The best remembered song on “Ghetto Dope” though is “Thanks For the Blessing” featuring Bushwick Bill (R.I.P.) and Devin the Dude. It was one of only two songs to make it off the album as a single, and the only one that I ever remember seeing a music video for. For a group whose reputation was being the hardest rappers on Rap-A-Lot not named Bill, ‘Face or Willie D, this song is a surprisingly chill affair where every rapper takes a turn giving their praise to the Most High for the gifts that the Lord bestowed on them. That probably sounds corny on paper, but since they aren’t a Christian rap group, it has more credibility and relatability coming from these G’s.
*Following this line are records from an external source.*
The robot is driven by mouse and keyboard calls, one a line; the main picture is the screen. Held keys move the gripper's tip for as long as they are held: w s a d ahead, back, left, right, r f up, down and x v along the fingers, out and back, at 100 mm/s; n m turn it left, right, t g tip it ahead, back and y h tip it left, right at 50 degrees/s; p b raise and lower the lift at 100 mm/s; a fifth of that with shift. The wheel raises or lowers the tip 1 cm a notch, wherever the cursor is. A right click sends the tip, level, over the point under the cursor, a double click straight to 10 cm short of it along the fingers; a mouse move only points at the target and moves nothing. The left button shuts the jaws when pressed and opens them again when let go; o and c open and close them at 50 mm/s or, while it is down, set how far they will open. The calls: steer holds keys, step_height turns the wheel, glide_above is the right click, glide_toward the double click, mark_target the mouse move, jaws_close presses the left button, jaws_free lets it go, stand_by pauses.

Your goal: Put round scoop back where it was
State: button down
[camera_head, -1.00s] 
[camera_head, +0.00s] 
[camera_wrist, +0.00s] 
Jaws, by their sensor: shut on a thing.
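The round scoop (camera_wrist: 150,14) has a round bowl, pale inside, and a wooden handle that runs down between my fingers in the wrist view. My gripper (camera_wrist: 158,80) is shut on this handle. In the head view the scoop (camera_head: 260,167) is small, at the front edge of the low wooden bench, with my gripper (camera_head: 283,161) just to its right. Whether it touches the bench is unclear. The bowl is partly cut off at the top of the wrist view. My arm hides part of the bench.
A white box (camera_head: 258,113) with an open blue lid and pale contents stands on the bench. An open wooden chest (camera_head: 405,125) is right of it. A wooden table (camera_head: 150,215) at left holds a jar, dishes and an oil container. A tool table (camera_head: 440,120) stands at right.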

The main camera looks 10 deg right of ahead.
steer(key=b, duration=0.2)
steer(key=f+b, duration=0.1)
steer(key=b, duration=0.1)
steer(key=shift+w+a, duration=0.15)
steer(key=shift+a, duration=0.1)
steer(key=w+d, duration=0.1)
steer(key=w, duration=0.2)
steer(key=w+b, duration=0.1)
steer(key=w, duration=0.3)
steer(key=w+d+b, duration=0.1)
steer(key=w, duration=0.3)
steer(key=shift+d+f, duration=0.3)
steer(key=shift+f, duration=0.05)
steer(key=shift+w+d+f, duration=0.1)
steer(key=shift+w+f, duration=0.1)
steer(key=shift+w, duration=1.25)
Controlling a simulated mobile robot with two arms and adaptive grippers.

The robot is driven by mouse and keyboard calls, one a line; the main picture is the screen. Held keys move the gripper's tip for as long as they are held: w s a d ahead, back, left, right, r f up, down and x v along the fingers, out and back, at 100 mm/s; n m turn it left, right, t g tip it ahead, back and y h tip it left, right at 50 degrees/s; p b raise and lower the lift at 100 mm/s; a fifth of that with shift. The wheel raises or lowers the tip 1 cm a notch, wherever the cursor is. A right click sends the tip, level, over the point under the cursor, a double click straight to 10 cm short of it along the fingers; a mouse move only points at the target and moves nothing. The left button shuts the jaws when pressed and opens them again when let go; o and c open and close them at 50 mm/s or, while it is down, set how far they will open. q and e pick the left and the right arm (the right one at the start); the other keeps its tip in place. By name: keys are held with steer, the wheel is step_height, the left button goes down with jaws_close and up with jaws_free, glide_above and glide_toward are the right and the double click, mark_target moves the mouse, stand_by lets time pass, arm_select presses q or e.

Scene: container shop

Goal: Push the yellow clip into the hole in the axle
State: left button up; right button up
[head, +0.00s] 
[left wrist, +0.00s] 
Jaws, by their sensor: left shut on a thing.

When I went to see if there was any coverage of this album on Wikipedia to reassure me it had been forgotten, I was stunned to see the only review gave it 1.5 stars out of 5. Were we even listening to the same release? I could be wearing the rose colored tints of nostalgia right now, or I could be such a mark for the Rap-A-Lot Records of my youth that I give it more credit than it deserves. I don’t feel the same way about ALL Rap-A-Lot releases though, and some were downright disappointing when released and haven’t aged to become any better. Songs like “Undercover Gangstas” still thump though. It’s like H-Town’s very own version of G-Funk. “I’m saying fuck the government and I’m saying that shit loud!” Hell yeah.
My conclusion after listening to “Ghetto Dope” again nearly 30 years later is that the haters must have felt they were shameless clones of the Geto Boyz and gave them no respect because of it. I’m not going to deny the similarity between them, but I put that down to being on the same label with the same producers, all coming from the same ward in Houston, Texas. That sound and those accents are classic in my book, just like slow rolling songs like “5th of Ghetto” and hardcore anthems like “Punks and Guns.” The latter is almost anti-gangster, with 5th Ward seemingly tired of the endless cycle of black on black crime, looking not to celebrate the violence but call for an end to the bloodshed. Maybe a gangster rap group that’s willing to praise God in one song and call for peace on another was just too forward thinking for their contemporary critics. For me “Ghetto Dope” lives up to its name though and deserves another look from the masses.